» Given data:
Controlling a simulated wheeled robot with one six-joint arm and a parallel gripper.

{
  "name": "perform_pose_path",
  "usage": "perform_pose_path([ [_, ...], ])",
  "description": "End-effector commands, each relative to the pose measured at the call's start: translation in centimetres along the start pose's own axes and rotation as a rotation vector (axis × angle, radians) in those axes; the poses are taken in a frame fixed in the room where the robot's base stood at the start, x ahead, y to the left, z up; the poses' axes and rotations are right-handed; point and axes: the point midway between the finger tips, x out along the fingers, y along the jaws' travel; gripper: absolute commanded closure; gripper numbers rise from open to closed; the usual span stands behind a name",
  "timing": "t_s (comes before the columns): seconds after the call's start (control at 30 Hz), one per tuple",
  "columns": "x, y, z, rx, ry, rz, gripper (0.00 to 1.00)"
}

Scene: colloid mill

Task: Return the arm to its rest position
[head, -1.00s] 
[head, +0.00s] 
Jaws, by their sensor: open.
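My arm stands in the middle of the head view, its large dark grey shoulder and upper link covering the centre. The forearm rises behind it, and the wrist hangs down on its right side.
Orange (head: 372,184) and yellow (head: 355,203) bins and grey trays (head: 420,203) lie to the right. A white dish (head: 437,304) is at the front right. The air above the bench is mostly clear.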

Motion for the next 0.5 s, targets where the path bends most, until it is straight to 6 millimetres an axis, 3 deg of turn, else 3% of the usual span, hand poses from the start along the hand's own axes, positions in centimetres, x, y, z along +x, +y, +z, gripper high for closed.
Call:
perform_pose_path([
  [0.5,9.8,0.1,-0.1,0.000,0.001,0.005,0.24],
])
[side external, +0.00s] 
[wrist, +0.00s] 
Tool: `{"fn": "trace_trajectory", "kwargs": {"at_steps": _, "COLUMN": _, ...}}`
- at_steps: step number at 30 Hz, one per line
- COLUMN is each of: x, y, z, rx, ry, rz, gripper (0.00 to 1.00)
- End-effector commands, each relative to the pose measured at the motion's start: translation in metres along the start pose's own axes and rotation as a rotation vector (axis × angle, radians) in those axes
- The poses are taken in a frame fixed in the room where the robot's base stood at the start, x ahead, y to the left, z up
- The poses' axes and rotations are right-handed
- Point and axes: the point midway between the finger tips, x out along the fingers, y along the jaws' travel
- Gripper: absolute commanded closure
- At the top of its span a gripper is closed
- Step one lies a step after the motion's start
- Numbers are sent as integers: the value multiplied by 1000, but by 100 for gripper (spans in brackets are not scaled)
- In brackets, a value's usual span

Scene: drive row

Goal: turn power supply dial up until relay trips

» Task directions:
Show the lines of the material that contain the word "fixed".

» Result of this task:
  "description": "End-effector commands, each relative to the pose measured at the call's start: translation in centimetres along the start pose's own axes and rotation as a rotation vector (axis × angle, radians) in those axes; the poses are taken in a frame fixed in the room where the robot's base stood at the start, x ahead, y to the left, z up; the poses' axes and rotations are right-handed; point and axes: the point midway between the finger tips, x out along the fingers, y along the jaws' travel; gripper: absolute commanded closure; gripper numbers rise from open to closed; the usual span stands behind a name",
- The poses are taken in a frame fixed in the room where the robot's base stood at the start, x ahead, y to the left, z up

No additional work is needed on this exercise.